TASK REQUIREMENTS. All of the data below must be repeated exactly.

INPUT RECORDS.
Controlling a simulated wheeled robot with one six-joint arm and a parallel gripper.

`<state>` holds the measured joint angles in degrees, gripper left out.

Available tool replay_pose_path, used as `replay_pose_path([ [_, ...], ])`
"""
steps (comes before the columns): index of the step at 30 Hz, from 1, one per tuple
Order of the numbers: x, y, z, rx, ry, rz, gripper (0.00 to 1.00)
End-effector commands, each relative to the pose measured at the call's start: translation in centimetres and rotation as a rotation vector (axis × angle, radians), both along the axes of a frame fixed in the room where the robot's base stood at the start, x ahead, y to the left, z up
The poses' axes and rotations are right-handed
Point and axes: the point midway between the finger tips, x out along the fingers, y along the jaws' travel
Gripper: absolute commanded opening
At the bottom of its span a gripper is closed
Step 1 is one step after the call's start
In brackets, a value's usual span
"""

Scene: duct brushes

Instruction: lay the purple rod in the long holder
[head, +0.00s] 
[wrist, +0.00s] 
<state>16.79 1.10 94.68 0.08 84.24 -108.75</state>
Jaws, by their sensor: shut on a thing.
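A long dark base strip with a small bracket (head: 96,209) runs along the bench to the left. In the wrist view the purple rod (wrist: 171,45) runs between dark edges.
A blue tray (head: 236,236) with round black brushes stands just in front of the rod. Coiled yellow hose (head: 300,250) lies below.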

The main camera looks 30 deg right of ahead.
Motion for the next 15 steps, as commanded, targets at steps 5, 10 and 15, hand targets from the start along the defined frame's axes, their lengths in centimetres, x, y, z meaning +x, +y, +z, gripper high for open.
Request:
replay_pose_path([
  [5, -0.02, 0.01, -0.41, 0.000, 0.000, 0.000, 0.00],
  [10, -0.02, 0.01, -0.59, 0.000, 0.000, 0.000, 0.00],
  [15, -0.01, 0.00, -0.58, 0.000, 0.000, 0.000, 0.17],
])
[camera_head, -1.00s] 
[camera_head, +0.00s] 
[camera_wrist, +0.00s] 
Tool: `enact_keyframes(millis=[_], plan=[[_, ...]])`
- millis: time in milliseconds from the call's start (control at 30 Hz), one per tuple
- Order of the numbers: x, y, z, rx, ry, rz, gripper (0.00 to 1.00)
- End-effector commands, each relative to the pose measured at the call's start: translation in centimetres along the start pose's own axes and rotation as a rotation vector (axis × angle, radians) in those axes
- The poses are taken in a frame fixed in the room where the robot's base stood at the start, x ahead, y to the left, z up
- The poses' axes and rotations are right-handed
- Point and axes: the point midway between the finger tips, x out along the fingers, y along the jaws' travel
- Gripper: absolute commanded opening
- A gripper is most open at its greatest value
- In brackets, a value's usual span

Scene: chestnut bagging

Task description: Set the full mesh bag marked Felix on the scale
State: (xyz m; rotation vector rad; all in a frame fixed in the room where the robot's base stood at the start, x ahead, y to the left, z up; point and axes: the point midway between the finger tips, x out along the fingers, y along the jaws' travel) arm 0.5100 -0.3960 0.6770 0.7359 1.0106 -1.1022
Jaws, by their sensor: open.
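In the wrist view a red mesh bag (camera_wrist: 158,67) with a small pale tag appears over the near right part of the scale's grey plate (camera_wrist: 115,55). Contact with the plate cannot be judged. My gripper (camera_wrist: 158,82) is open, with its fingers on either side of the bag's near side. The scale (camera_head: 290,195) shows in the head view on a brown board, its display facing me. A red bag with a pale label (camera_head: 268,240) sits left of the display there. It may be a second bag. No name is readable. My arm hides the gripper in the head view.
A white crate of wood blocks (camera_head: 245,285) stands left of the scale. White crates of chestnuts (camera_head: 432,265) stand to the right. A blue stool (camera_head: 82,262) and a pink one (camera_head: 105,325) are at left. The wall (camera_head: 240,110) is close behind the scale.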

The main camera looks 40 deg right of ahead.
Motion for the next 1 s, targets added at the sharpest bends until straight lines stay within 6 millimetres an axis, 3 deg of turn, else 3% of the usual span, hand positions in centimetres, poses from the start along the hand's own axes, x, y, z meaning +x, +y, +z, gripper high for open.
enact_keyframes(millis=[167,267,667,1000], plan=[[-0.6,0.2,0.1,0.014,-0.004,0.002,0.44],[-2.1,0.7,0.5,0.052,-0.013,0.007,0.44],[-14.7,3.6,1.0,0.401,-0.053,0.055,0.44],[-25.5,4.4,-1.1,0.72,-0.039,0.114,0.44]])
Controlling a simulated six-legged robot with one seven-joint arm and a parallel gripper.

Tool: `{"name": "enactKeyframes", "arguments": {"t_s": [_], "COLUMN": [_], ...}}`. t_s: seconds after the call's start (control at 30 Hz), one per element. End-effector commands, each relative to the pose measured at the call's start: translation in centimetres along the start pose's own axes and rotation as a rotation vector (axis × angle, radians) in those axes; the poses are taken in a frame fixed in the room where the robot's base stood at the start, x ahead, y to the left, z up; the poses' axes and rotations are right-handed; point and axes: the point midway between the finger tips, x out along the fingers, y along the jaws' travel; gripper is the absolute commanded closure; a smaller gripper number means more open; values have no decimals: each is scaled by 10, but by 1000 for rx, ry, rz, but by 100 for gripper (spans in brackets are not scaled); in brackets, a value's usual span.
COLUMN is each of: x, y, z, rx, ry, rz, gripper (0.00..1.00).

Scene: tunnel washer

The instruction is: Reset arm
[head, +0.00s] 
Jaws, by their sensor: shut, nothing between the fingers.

SOLUTION BELOW.
Controlling a simulated wheeled robot with one six-joint arm and a parallel gripper.

`<state>` holds the measured joint angles in degrees, gripper left out.

Available tool replay_pose_path, used as `replay_pose_path([ [_, ...], ])`
"""
steps (comes before the columns): index of the step at 30 Hz, from 1, one per tuple
Order of the numbers: x, y, z, rx, ry, rz, gripper (0.00 to 1.00)
End-effector commands, each relative to the pose measured at the call's start: translation in centimetres and rotation as a rotation vector (axis × angle, radians), both along the axes of a frame fixed in the room where the robot's base stood at the start, x ahead, y to the left, z up
The poses' axes and rotations are right-handed
Point and axes: the point midway between the finger tips, x out along the fingers, y along the jaws' travel
Gripper: absolute commanded opening
At the bottom of its span a gripper is closed
Step 1 is one step after the call's start
In brackets, a value's usual span
"""

Scene: duct brushes

Instruction: lay the purple rod in the long holder
[head, +0.00s] 
[wrist, +0.00s] 
<state>16.79 1.10 94.68 0.08 84.24 -108.75</state>
Jaws, by their sensor: shut on a thing.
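A long dark base strip with a small bracket (head: 96,209) runs along the bench to the left. In the wrist view the purple rod (wrist: 171,45) runs between dark edges.
A blue tray (head: 236,236) with round black brushes stands just in front of the rod. Coiled yellow hose (head: 300,250) lies below.

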The main camera looks 30 deg right of ahead.
Motion for the next 15 steps, as commanded, targets at steps 5, 10 and 15, hand targets from the start along the defined frame's axes, their lengths in centimetres, x, y, z meaning +x, +y, +z, gripper high for open.
Request:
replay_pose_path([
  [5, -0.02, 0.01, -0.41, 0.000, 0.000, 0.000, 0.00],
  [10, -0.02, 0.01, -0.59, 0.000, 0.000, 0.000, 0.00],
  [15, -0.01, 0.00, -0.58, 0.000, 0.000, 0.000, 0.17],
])
[camera_head, -1.00s] 
[camera_head, +0.00s] 
[camera_wrist, +0.00s] 
Tool: `enact_keyframes(millis=[_], plan=[[_, ...]])`
- millis: time in milliseconds from the call's start (control at 30 Hz), one per tuple
- Order of the numbers: x, y, z, rx, ry, rz, gripper (0.00 to 1.00)
- End-effector commands, each relative to the pose measured at the call's start: translation in centimetres along the start pose's own axes and rotation as a rotation vector (axis × angle, radians) in those axes
- The poses are taken in a frame fixed in the room where the robot's base stood at the start, x ahead, y to the left, z up
- The poses' axes and rotations are right-handed
- Point and axes: the point midway between the finger tips, x out along the fingers, y along the jaws' travel
- Gripper: absolute commanded opening
- A gripper is most open at its greatest value
- In brackets, a value's usual span

Scene: chestnut bagging

Task description: Set the full mesh bag marked Felix on the scale
State: (xyz m; rotation vector rad; all in a frame fixed in the room where the robot's base stood at the start, x ahead, y to the left, z up; point and axes: the point midway between the finger tips, x out along the fingers, y along the jaws' travel) arm 0.5100 -0.3960 0.6770 0.7359 1.0106 -1.1022
Jaws, by their sensor: open.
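In the wrist view a red mesh bag (camera_wrist: 158,67) with a small pale tag appears over the near right part of the scale's grey plate (camera_wrist: 115,55). Contact with the plate cannot be judged. My gripper (camera_wrist: 158,82) is open, with its fingers on either side of the bag's near side. The scale (camera_head: 290,195) shows in the head view on a brown board, its display facing me. A red bag with a pale label (camera_head: 268,240) sits left of the display there. It may be a second bag. No name is readable. My arm hides the gripper in the head view.
A white crate of wood blocks (camera_head: 245,285) stands left of the scale. White crates of chestnuts (camera_head: 432,265) stand to the right. A blue stool (camera_head: 82,262) and a pink one (camera_head: 105,325) are at left. The wall (camera_head: 240,110) is close behind the scale.

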The main camera looks 40 deg right of ahead.
Motion for the next 1 s, targets added at the sharpest bends until straight lines stay within 6 millimetres an axis, 3 deg of turn, else 3% of the usual span, hand positions in centimetres, poses from the start along the hand's own axes, x, y, z meaning +x, +y, +z, gripper high for open.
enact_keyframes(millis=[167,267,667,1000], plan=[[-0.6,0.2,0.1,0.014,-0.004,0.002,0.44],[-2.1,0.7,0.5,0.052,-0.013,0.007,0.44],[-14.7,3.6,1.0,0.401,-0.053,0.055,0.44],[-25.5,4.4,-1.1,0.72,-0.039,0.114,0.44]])
Controlling a simulated six-legged robot with one seven-joint arm and a parallel gripper.

Tool: `{"name": "enactKeyframes", "arguments": {"t_s": [_], "COLUMN": [_], ...}}`. t_s: seconds after the call's start (control at 30 Hz), one per element. End-effector commands, each relative to the pose measured at the call's start: translation in centimetres along the start pose's own axes and rotation as a rotation vector (axis × angle, radians) in those axes; the poses are taken in a frame fixed in the room where the robot's base stood at the start, x ahead, y to the left, z up; the poses' axes and rotations are right-handed; point and axes: the point midway between the finger tips, x out along the fingers, y along the jaws' travel; gripper is the absolute commanded closure; a smaller gripper number means more open; values have no decimals: each is scaled by 10, but by 1000 for rx, ry, rz, but by 100 for gripper (spans in brackets are not scaled); in brackets, a value's usual span.
COLUMN is each of: x, y, z, rx, ry, rz, gripper (0.00..1.00).

Scene: tunnel washer

The instruction is: Reset arm
[head, +0.00s] 
Jaws, by their sensor: shut, nothing between the fingers.

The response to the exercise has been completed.